The speech below was delivered by Cape York Partnership Chair, Danny Gilbert AM at CYP's 30th Anniversary Gala Event at the Art Gallery of NSW, Sydney, on Tuesday 18 November 2025.
Sam Mostyn, Governor-General of Australia, the people of Cape York, ladies and gentlemen.
I acknowledge the traditional owners of the land on which we meet tonight and the lands and waters of Cape York and pay our respects to First Nations elders and leaders, past, present and emerging.
I was first introduced to Indigenous Australia in Redfern, in the early 1980s.
At the time, I was assisting my dear friend, the late Ted Kennedy, Catholic priest of Redfern, and the indomitable Shirley Smith – known to all as Mum Shirl.
It was there that I met the people our world chose not to see – the homeless, those caught in addiction, despair, incarceration, and violence.
And it was in Redfern that I learned two lessons that have never left me.
The first was this:
If one seeks to be of genuine service to Indigenous people – to make even the smallest difference – one must begin by understanding.
Understanding their histories. Their griefs and their trauma. Their aspirations. You must strive to imagine the weight of two centuries of dispossession.
Above all, you must become someone they can trust – someone who can be called a friend.
The second lesson was about place – and belonging.
I came to understand the essential position of First Nations people in this country – their country – our country.
I came to understand that there can be no Australia without their enduring presence proudly impressed upon the very forehead of our nation.
I have tried to keep this insight – this moral and historical truth – in mind ever since.
In the late 1990s, through Patrick Dodson, I met my friend Noel Pearson, who unfortunately can’t be with us tonight.
From our first conversation, I was struck by the precision of his thinking, the clarity of his moral purpose and the ambition of his agenda.
Noel believed – and still believes – that the future of Indigenous Australians cannot rest upon dependency.
He saw that the entrenched problems confronting Indigenous communities could not be remedied by conventional policy responses.
They required a fundamental re-imagining – a new social contract built upon empowerment, responsibility, and opportunity.
Attributes that most Australians take for granted – yet for generations they were systematically denied to our First Peoples. People whose humanity and agency were held to be less than our own.
Noel’s conception of empowerment was never abstract.
It encompassed both communities and individuals: the capacity for every Indigenous Australian to stand with confidence and purpose in two worlds – the world of Indigeneity, rich in culture and kinship, and the modern world of education, enterprise, and economic life.

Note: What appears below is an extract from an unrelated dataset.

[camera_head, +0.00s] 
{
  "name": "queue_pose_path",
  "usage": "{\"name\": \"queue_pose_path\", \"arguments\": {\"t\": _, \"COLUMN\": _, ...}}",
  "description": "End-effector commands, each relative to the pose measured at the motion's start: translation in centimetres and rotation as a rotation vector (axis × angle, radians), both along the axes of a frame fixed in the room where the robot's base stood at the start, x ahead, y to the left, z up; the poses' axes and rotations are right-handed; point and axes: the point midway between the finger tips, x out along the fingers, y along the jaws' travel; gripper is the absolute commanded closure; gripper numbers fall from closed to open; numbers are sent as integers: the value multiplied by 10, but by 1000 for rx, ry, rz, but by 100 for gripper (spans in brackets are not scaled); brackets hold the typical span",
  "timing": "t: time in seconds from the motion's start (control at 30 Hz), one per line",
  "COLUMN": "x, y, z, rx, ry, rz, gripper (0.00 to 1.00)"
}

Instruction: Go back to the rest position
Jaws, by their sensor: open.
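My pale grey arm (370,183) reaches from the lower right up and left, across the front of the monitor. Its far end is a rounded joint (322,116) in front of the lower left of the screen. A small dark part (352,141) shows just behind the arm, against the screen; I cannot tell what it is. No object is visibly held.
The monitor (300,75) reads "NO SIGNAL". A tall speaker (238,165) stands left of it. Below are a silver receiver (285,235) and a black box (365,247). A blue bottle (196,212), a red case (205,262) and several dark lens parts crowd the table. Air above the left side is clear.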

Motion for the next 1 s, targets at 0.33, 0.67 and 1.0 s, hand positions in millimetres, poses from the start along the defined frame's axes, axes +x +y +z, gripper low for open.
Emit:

He called this vision “the radical centre.”
It is not an easy path to tread – this radical centre.
It requires courage – moral as much as political – and the patience to dwell in that difficult, creative space where genuine change becomes possible.
When I think about the Cape York Partnership Group, I think of courage, endurance, and intellect. Of the people Noel and Fiona call “our old people” – those who founded the Cape York Land Council and helped drive the Mabo and Wik decisions in the High Court. And I think of Noel himself – his formidable mind, his unrelenting diligence, his capacity to challenge orthodoxy and his unyielding temperament.
He has never sought popularity; and criticism has come from all quarters:
- from the right, who sometimes refuse to see the structural inequities that persist; and
- from the left, people of goodwill but, as Noel once said, people burdened with a kind of moral vanity that too easily resists the hard work of reform.
As Noel has observed: “If the hard bigotry of prejudice and discrimination is a wall that keeps the marginalised out, then the soft bigotry of low expectations is a prison.”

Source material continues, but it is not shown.